• [Instructions for the task] Reproduce the data below in full and exclude every picture.

• [Data]
+ + + + + + +

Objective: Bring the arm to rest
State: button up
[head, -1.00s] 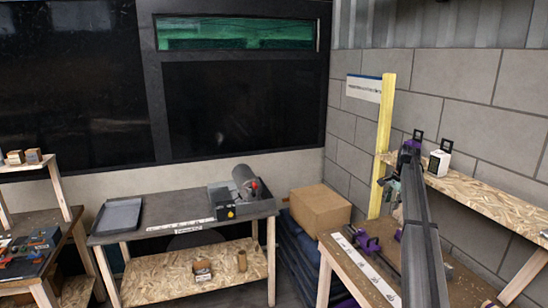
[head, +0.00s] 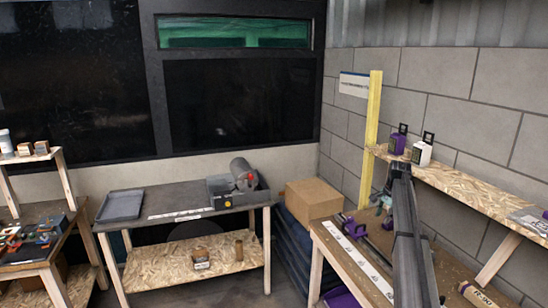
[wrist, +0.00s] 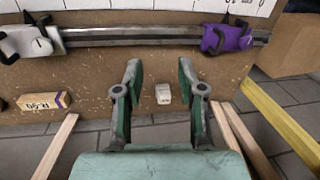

+ + + + + + +

• [Written response]
Objective: Bring the arm to rest
State: button up
[head, -1.00s] 
[head, +0.00s] 
[wrist, +0.00s] 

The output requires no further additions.